Possible that there's a rough spot on the breechface. polish it with 600-grit
wet or dry paper on a whittled-down popsicle stick. Lightly polish it. Don't get carried away.
Slight possibility that the breechface guide rails are too narrow. Optimum width is .484-.488, and some smiths will take'em to .490 and over. You can see'em on the underside of the slide. Two parallel rails. Measure with a dial caliper, and be careful not to touch the extractor, or you'll get a false reading.
13th December 2004, 14:32
You know, the rail thing makes the most sense to me right now. The slide is very tight on the rails and it is very difficult to reassemble it after cleaning, etc. If I release the slide it does not always go fully forward as it should, with or without a round in the chamber. I will measure the width this evening. What is the fix if the width is off (almost hate to ask)? Thanks.
13th December 2004, 14:54
You're lookin' at the wrong rails. The rails under the breechface act as a sort of guide for the rim as it feeds under the extractor. Take the gun apart and look on the underside of the ejection port, just under the extractor. Two parallel walls on either side of the breechface are the ones. They're small. if they're too narrow, the fix is simple and takes about 10 minutes, but you'll need a flat Swiss pattern file with safe edges...and ya gotta keep'em square. This isn't lilely your problem though...just a possibility that I run into once in about a hundred pistols.
If the gun is hard to reassemble, check the lower barrel lug fit as it slides into the frame...barrel and frame only. It may be a little too wide....or it may have a burr on it...or the link pin may be causing a bind if it's not flush with the side of the lug. If you have a clearance problem, dress lightly with a
6-inch smooth mill file, and don't cut all the way up to the fillet where the barrel joins the lug. Keep it flat and make straight, smooth cuts. Go slow.

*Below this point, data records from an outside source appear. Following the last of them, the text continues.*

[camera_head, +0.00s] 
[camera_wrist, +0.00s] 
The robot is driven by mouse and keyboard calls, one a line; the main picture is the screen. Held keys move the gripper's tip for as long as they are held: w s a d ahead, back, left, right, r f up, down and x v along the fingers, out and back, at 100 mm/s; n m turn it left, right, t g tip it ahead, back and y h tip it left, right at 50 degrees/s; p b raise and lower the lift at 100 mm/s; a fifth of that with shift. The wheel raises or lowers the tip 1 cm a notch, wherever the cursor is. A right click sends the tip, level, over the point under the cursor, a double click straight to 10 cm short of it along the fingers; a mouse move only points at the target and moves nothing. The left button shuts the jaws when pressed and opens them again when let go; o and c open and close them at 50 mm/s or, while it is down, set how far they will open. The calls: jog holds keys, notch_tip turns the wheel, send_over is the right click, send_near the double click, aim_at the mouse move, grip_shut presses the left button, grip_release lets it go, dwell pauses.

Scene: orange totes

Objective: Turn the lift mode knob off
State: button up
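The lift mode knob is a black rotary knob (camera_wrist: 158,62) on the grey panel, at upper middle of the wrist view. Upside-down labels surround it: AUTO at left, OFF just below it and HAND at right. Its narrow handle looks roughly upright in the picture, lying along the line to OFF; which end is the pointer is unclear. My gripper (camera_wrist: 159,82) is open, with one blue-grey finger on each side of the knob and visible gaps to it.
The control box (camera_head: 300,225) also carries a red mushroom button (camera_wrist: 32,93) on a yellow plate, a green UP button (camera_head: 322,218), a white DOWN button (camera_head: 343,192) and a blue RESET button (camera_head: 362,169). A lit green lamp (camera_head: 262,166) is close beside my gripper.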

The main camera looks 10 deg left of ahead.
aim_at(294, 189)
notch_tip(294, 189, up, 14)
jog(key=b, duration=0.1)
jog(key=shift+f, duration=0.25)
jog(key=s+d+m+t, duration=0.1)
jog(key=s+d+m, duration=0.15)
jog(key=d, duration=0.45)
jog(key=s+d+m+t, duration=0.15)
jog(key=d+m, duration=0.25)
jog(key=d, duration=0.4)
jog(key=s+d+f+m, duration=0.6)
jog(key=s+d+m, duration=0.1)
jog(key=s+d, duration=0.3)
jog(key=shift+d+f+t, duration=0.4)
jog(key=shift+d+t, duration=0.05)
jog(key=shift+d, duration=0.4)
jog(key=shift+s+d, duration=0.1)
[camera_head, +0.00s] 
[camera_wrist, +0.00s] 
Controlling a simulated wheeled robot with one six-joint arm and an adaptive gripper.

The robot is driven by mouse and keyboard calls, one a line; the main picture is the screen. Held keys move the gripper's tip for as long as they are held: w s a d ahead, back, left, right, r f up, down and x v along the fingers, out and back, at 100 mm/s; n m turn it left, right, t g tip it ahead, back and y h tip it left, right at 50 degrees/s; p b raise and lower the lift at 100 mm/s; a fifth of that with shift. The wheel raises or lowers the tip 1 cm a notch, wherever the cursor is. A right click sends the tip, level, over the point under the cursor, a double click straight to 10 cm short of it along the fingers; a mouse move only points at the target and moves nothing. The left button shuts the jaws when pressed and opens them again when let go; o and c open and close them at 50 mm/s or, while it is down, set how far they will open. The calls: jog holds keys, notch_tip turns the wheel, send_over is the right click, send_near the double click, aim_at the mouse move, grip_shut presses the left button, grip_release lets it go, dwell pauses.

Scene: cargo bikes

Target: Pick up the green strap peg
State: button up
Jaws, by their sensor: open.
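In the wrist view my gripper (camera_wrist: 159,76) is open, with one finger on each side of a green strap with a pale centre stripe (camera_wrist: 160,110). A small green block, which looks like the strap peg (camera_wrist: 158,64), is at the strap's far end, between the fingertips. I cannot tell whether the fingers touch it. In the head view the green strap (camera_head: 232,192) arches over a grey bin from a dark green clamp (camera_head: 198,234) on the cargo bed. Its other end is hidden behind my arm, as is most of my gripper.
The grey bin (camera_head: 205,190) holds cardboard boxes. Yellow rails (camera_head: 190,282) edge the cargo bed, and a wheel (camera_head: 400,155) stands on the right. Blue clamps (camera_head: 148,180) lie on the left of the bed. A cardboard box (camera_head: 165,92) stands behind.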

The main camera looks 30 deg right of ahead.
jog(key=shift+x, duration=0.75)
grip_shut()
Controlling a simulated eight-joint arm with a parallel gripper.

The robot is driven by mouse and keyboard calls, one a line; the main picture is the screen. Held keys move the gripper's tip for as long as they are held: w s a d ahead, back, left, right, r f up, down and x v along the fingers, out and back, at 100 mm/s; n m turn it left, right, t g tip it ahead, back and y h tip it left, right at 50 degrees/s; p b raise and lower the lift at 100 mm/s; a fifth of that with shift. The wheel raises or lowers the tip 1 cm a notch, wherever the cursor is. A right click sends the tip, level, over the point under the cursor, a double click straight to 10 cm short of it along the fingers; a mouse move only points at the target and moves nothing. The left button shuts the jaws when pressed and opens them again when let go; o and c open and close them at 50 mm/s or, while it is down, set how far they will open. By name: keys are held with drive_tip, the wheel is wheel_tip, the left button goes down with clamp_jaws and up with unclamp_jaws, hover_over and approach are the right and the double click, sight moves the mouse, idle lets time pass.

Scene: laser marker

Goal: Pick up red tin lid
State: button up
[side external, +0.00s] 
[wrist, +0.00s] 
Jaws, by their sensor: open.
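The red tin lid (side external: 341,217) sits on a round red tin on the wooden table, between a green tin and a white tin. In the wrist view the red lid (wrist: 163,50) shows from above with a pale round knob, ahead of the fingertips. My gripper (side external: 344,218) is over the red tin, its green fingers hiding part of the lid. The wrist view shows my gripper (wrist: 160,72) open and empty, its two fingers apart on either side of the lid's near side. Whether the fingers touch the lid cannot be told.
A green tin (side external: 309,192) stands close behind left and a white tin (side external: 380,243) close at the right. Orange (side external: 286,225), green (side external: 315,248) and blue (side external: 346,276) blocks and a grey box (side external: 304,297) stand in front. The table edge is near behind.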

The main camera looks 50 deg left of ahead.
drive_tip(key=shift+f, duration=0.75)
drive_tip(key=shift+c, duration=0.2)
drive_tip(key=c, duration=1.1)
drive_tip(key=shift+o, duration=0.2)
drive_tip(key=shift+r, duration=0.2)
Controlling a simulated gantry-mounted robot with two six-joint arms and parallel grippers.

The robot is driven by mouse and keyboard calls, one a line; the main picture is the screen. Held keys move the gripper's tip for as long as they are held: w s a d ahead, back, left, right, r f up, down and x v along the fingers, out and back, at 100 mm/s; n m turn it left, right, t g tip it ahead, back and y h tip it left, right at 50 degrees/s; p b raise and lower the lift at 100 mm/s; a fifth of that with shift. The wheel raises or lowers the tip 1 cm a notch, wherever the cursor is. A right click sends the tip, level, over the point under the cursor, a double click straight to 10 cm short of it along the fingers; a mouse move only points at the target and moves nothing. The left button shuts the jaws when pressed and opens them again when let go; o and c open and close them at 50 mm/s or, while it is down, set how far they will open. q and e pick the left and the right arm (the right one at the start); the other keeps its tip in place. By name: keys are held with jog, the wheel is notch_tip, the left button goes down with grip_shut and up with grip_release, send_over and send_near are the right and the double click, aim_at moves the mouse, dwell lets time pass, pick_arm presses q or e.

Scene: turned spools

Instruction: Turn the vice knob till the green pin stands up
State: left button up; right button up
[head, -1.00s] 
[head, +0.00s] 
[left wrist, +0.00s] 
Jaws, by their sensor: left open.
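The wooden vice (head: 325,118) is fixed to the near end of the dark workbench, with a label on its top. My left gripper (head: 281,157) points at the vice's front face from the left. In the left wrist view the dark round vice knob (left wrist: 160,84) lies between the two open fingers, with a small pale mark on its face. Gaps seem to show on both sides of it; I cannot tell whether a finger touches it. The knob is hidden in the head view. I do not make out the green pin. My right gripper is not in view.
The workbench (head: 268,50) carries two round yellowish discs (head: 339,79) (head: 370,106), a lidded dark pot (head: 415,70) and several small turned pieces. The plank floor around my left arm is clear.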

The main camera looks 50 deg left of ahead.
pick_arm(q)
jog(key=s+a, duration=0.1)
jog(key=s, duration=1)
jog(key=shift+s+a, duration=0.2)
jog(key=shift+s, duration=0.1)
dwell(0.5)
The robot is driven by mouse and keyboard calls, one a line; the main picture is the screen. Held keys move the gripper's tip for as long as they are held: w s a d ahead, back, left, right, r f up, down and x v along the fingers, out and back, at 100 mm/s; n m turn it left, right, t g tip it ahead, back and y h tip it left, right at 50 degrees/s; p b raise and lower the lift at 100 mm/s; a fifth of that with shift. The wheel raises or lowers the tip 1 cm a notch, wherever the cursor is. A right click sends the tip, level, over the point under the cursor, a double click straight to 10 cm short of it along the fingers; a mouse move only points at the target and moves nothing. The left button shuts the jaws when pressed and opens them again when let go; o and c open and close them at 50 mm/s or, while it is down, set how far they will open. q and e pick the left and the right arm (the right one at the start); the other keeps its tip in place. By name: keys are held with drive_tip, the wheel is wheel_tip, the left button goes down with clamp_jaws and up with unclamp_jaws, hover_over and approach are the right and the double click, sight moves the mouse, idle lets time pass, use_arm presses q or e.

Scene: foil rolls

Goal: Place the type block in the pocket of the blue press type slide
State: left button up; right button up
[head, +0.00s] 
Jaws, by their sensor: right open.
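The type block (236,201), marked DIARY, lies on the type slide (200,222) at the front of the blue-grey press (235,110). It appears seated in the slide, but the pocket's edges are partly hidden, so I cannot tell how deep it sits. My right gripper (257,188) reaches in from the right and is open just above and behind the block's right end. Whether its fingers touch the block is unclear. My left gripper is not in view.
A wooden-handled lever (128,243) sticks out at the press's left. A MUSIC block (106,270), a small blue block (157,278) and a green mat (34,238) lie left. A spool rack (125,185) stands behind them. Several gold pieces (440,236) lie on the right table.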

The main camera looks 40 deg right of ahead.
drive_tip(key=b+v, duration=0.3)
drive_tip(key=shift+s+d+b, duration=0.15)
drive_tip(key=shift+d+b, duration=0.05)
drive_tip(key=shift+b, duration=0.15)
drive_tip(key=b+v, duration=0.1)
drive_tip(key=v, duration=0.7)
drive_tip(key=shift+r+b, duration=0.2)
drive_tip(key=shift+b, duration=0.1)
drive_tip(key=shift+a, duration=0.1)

It won't require more than a couple thousandths per side. Break any sharp edges on the edges...lightly. You can scrape the sharp edges with the edge of a pocketknife.
19th December 2004, 13:20
Forget the lightly oiled part; oil the hell out of it with Mobil 1 synthetic and work that slide back and forth for about 500 strokes. Put in a new extra power recoil spring and you will be all set. Don't get carried away and unnecesarily complicate the issue. You said the slide was tight on the rails. It sat in a box for sixteen years. Work the slide, put in a new spring; go shoot it. First things first! You did say that the slide won't close all the way even when empty right? So it is not the breechface, nor the extractor. It is the tightness of the slide rails, and a weak spring.
19th December 2004, 14:27
Not tryin' to pick a fight but...If the pistol won't go to battery empty, it's probably not the rail fit. It could be a problem with the locking lugs and how they align with their slots in the slide. To determine if there is a problem,
point the gun straight down, and ease the slide down. if it stops just short of battery, and either refuses to go further, or goes to battery with a snap
with thumb pressure on the back...the barrel lugs are likely a little out of spec with the slide. If it refuses to go, it needs attention. If it goes with light pressure, it can be corrected by LIGHTLY scraping a small bevel on the
front corners of the barrel lugs, and a light break on the corners of the slide lugs. This creates a camming surface that helps the barrel lock into the slide.
After that, apply oil in the rails and coat the lugs and hand-cycle away.